Je ne suis pas forcément relativiste pour autant, je ne crois pas que tous les points de vue se valent et que la réalité ne peut pas trouver une représentation plus objective nous permettant de nous en faire une vue plus «juste».

Alors, la science (et la communauté qui s'en réclame) dans tout cela, certes elle a ses aspirations de trouver une certaine représentation juste des choses. Malheureusement, dans bien des cas, faire de la science demande de grands moyens. La contamination de son point de vue par des intérêts que certaines représentations «justes» prévalent sur d'autres est observable aisément pour quiconque s'approche de la sphère où elle se fait.

J'enseigne et j'avoue que franchement j'enseigne le crédo de la science, «la bonne base», et prends peu de risques de partager avec la jeunesse mes doutes sur de nombreux points de cet enseignement. J'ai compris depuis un moment que les jeunes adolescents sont encore trop immatures pour fonder un point de vue critique mature et que, de toute façon, il est bien difficile de nos jours de pouvoir se vanter de «connaitre» le monde. On peut au mieux partager que la réalité n'est pas aussi simple à connaitre. Les doutes, la perception des incohérences, tout cela traversent la vie d'un homme qui réfléchit à ce qui se passe autour de lui et qui prend parfois conscience que la connaissance est souvent insaisissable avec certitude. On observe que beaucoup de gens partagent des certitudes acquises à l'école et entretenues par divers médias par la suite et qu'ils fondent un grand nombre de leurs décisions sur ces conceptions du monde, notamment quand vient le temps de se laisser traiter par des médecins sans se poser de question, malgré ce qu'on peut aisément savoir de leur biais et de leur traitement.

Et le seul enseignement sur la pensée critique que j'ai reçue, et il ne venait pas de l'école, a été de suivre l'intérêt du porteur d'opinions. Par la suite, j'ai appris de nombreux pièges de langages et d'autres processus qui nous enferment dans des manières de penser souhaités par d'autres et comme beaucoup, j'ai vu les torsions dans des points de vue que je ne comprenais pas, auxquels je ne pouvais adhérer de par mon expérience du monde.

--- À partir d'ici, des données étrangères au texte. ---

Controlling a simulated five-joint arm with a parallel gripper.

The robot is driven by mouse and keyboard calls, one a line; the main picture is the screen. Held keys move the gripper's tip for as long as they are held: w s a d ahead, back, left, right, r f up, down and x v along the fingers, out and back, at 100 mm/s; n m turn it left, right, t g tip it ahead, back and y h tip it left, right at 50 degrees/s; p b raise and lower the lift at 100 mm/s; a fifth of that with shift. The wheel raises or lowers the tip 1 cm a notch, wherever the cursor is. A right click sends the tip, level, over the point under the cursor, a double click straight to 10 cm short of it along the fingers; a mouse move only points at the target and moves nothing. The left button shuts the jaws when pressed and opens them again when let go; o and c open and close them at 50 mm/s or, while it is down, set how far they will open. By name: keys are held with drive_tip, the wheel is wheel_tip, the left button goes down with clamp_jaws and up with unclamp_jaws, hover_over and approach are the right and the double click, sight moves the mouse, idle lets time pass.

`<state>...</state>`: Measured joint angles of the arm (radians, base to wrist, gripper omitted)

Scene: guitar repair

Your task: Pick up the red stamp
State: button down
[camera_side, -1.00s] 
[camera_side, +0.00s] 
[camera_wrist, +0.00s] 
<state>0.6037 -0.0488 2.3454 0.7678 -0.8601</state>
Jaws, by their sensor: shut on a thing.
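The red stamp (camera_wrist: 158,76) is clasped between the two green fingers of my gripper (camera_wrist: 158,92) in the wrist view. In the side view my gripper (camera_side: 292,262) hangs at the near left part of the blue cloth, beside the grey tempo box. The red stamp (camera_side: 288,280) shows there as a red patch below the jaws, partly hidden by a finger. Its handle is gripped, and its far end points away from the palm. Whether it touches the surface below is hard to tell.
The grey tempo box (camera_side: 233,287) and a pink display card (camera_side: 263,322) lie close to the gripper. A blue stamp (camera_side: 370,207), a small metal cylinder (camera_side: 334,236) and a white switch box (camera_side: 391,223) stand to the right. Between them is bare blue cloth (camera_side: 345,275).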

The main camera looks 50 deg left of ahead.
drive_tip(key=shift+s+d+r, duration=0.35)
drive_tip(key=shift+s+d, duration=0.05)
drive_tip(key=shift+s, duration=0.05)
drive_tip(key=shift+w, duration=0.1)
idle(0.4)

Je n'ai pas de solutions au fait que je suis comme la plupart des humains sans moyens pour faire les vérifications d'une manière scientifique de nombreuses idées que j'ai acquises avec l'âge sur les vérités probables du monde. Je dois me contenter d'une vision probabiliste personnelle que je tais, la plupart du temps, pour ne pas froisser la plupart des gens qui ne se posent pas ce genre de questions ou les autres qui sont conquis à certaines idées.

Bref, dans un monde ouvert comme il l'est maintenant qui ne laisse pas une chance à tous, la plupart des gens vont prioriser la vérité consensuelle qui permet de survivre matériellement et psychologiquement, celle qui permet de faire sa place auprès d'une communauté pour en retirer les bienfaits.

Je reste encore dans l'espérance qu'on puisse élargir la communauté d'un échange sain sur la vérité des choses, mais juste à voir comment il est difficile pour plusieurs de garder leur calme  devant l'évidence que d'autres ne pensent pas comme eux, je reste enclin à penser également que nous ne sommes pas au bout de nos peines.

Pour le moment, je montre à des jeunes de 13-14 ans à simplement comprendre et exprimer les mobiles des personnages pour saisir les dessous du roman qu'ils lisent péniblement parce qu'ils sont déjà convaincus de détester lire et que c'est une activité inutile, qu'on peut facilement éviter. Honnêtement, je suis encore loin d'aborder avec eux le processus de pensée critique, j'ose espérer que par le genre d'attention que je leur impose un peu, ils découvriront un moment donné que la réalité et sa complexité sont fascinantes et infinies. Le pas suivant, apprendre à observer la perspective des autres et à juger de sa valeur, de son exactitude, ne sera pas grand à franchir par la suite, même s'ils peuvent mettre des années à le faire.

Je ne me fais pas d'illusions, ma contribution reste modeste!